The UK government has announced that it will remove the clauses in the internal market bill that threatened to violate the Irish protocol in the withdrawal agreement from 2019.
This is following discussions between cabinet office minister Michael Gove MP and EU commissioner Maroš Šefcovic in Brussels on Tuesday and will take effect whether or not a wider EU-UK deal is agreed that would avoid tariffs and quotas.
This agreement means that Northern Ireland (NI) would remain aligned to EU standards and accept checks and controls on goods entering NI from Britain, so that EU border controls don’t have to be implemented at the land border on the island of Ireland.
The UK internal markets bill had threatened to ignore some of the requirements in this agreement.

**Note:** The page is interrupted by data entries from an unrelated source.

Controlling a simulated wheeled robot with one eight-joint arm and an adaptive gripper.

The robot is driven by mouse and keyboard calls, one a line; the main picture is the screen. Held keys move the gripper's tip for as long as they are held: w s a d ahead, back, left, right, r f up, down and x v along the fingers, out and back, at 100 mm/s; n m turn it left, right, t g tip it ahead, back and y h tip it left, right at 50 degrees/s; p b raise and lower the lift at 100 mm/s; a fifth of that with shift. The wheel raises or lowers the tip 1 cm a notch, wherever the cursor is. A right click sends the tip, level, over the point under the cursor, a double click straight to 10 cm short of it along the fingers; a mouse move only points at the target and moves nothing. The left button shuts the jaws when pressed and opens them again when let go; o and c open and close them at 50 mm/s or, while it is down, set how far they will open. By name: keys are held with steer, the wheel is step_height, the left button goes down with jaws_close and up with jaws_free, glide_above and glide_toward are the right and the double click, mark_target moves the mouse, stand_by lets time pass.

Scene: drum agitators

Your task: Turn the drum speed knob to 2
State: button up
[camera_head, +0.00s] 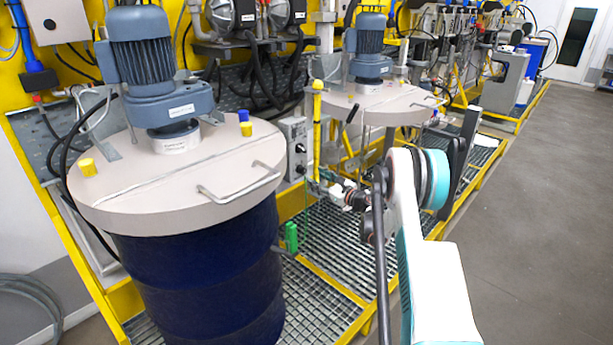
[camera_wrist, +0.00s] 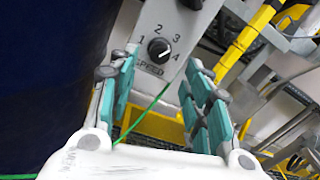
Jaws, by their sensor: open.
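The drum speed knob (camera_wrist: 159,49) is a round black dial on a light grey control box (camera_wrist: 175,12), with the numbers 1 to 4 around it and "SPEED" printed beside it. A light mark shows on the knob, but I cannot tell surely which number it points to. My gripper (camera_wrist: 163,70) is open, its teal fingers apart to either side of the knob in the picture. No contact with the knob shows. In the head view the control box (camera_head: 294,140) stands between two drums, and my gripper (camera_head: 318,187) is in front of its lower part.
A dark blue drum (camera_head: 205,275) with a pale lid and grey motor (camera_head: 146,62) stands close on the left. Another lidded drum (camera_head: 375,104) is behind. A yellow post (camera_head: 317,130) rises beside the box. A green block (camera_head: 291,237) is below. Open floor (camera_head: 540,240) lies right.

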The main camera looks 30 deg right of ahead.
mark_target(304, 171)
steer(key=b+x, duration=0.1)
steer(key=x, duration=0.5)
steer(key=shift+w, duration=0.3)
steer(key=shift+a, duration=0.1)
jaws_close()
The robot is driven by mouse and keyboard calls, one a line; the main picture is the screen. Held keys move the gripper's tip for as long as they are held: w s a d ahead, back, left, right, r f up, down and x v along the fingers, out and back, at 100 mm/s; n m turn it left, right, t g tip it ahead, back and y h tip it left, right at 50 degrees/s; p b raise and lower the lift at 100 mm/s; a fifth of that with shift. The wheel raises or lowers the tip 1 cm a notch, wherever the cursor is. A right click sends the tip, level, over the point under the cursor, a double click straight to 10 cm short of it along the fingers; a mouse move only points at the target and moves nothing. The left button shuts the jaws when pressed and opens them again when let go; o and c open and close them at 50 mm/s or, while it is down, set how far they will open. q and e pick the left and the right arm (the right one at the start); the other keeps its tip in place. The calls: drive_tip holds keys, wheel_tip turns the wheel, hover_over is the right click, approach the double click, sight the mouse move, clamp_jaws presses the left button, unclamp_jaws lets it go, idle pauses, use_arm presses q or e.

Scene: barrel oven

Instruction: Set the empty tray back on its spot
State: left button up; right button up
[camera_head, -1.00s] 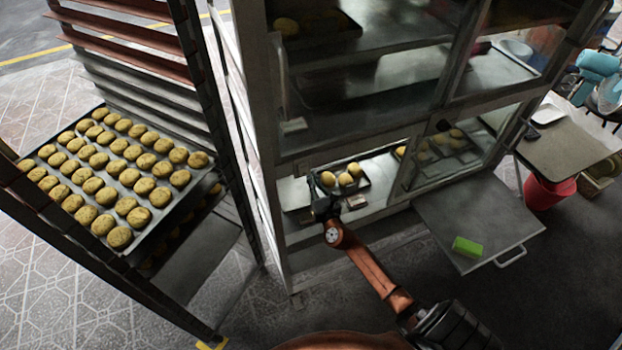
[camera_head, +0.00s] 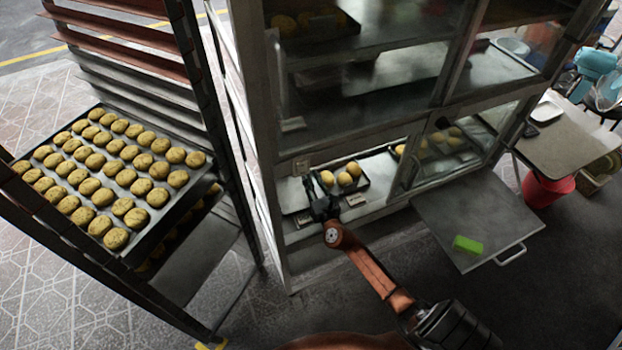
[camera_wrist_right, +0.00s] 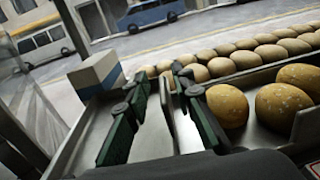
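My right arm reaches in from the bottom right of the head view. Its gripper (camera_head: 319,196) is at the lowest shelf of the glass-fronted cabinet. In the right wrist view the two fingers (camera_wrist_right: 158,80) stand apart, with a thin upright edge between them; they look open. A dark tray with several buns (camera_head: 367,181) lies just right of the gripper, also seen in the wrist view (camera_wrist_right: 245,77). A grey, bare tray-like surface (camera_head: 291,196) lies left of the gripper, partly hidden; I cannot tell its full outline. My left gripper is out of view.
A rack at the left holds a large tray of many buns (camera_head: 125,182). A metal flap (camera_head: 450,215) with a green sponge (camera_head: 467,244) sticks out at right. A red bucket (camera_head: 547,190) stands beyond. Cabinet posts (camera_head: 278,215) stand close left of the gripper.

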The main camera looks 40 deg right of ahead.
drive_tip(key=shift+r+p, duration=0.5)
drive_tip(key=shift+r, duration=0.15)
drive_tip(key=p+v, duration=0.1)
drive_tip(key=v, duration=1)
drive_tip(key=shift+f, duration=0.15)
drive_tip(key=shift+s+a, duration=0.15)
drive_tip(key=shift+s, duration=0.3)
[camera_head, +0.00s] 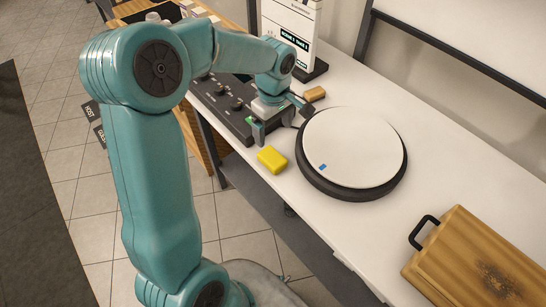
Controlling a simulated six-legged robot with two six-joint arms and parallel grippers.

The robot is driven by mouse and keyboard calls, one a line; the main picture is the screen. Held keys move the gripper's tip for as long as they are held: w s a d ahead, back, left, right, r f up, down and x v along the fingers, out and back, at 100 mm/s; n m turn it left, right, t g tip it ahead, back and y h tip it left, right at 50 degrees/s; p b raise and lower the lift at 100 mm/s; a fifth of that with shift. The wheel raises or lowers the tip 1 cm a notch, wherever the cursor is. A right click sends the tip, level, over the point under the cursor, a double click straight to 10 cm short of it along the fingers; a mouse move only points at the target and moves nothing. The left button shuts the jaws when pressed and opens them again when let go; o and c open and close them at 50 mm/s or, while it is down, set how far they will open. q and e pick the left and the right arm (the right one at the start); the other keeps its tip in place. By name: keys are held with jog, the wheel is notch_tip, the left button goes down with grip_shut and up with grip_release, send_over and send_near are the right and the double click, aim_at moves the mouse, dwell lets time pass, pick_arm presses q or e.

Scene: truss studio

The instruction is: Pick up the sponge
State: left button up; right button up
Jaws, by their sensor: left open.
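A yellow block that looks like the sponge (272,159) lies on the white table (350,95), close to its front edge and left of a round white-topped disc (355,147). My left gripper (282,122) is open with nothing seen between its fingers. It is just behind the sponge in the picture, apart from it, between the black control panel and the disc. How high it is above the table is hard to tell. My right gripper is not in view.
The black control panel (226,103) with knobs lies left of my gripper. A small tan block (315,94) is behind it, near a white board (290,32) on a dark stand. A wooden board (475,265) with a black handle lies at the lower right.

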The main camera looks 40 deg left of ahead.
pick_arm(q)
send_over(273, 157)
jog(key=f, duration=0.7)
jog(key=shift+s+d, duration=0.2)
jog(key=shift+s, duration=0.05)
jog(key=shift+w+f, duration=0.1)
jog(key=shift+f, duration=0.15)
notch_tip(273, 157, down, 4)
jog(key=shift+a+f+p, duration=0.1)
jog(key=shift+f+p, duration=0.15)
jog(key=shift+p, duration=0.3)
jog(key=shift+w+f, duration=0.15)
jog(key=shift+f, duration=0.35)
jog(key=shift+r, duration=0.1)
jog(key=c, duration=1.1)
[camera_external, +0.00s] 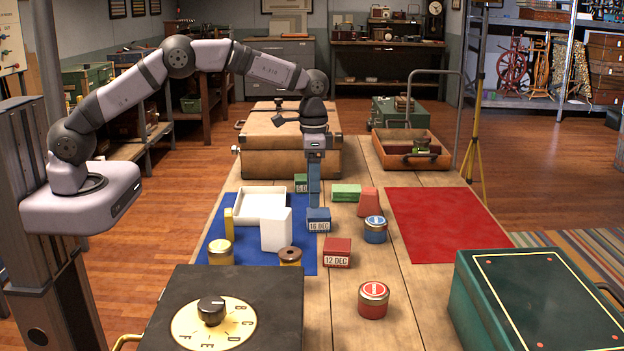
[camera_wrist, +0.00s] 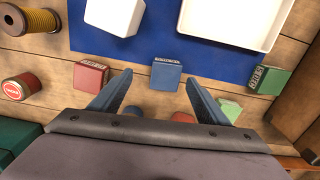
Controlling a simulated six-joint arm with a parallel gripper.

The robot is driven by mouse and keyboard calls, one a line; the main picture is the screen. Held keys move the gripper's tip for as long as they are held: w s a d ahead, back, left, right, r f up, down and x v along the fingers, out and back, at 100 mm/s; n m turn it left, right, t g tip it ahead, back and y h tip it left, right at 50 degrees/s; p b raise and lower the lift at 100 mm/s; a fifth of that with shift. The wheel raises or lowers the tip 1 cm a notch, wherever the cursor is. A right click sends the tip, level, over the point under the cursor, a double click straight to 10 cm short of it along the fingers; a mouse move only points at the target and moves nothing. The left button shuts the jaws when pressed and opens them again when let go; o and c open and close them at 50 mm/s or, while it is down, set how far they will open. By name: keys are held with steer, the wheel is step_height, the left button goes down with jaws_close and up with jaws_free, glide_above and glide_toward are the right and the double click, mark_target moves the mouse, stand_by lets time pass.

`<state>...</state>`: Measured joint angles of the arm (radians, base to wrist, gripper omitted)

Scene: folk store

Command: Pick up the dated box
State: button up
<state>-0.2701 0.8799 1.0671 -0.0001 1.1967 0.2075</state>
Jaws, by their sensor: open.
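Three small dated boxes are in view. The blue box (camera_external: 318,221) reads 16 DEC and sits at the blue mat's right edge. The red box (camera_external: 337,252) reads 12 DEC and sits nearer the camera. A green box (camera_external: 301,183), its label partly legible, sits farther back. My gripper (camera_external: 314,203) points down just above the blue box, open and empty. In the wrist view my gripper (camera_wrist: 158,77) has the blue box (camera_wrist: 166,76) between its fingertips in the picture; contact cannot be told. The red box (camera_wrist: 90,77) is left and the green box (camera_wrist: 263,80) right.
A white block (camera_external: 276,230) and white tray (camera_external: 286,192) stand on the blue mat (camera_external: 216,240). A blue jar (camera_external: 375,230), red tapered block (camera_external: 369,203) and green block (camera_external: 346,192) stand close right. A red-lidded jar (camera_external: 373,300) is nearer. The red mat (camera_external: 445,225) is clear.

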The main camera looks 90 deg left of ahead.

As well as violation of an international agreement, it had soured relations in the wider negotiation between the EU and UK on a wider agreement to replace UK participation in the single market and customs union.
The EU and UK have also agreed that they can provide support for agriculture and fisheries outside the constraints of state aid rules.
What this means
Basically, this means that cross-border trade on the island of Ireland can continue uninterrupted after 1 January as originally envisaged in the protocol attached to the withdrawal agreement.

The UK internal market bill had threatened to overrule this and if this had happened, it would have put a huge question mark over the island of Ireland being able to operate as a single market with milk, cattle, pigs and lambs trading freely and uninterrupted cross-border as they do at present.
Problems that remain
On this issue, problems remain for meat factories in Northern Ireland that source cattle or beef carcases in Britain and supermarkets that are supplied from distribution centres in Britain.
These will require customs declarations and veterinary health certificates for goods of animal origin.
For a supermarket importing anything with a meat or dairy content, this will involve multiple certificates at a cost that is likely to make the import of many products uneconomic.
It will also be the case for factories importing an estimated £250m (€275m) of beef in Britain for processing.
This is the consequence of Britain no longer being part of the single market and customs union and NI being treated as part of the single market that will also enforce EU customs requirements on any goods transiting through NI from Britain to the EU.
This announcement effectively restores the position with administration of EU controls at NI ports as it was understood prior to the publication of the UK internal market bill in September.
By removing the controversial clauses, the UK has made clear the withdrawal agreement will be enforced as the EU intended.
It may improve the negotiating mood in the wider EU-UK trade negotiation and if a deal was reached, it would remove the tariffs element from the customs control process.
What cannot be avoided at this stage is the administrative red tape that is now inevitable in trade between EU member states and Britain.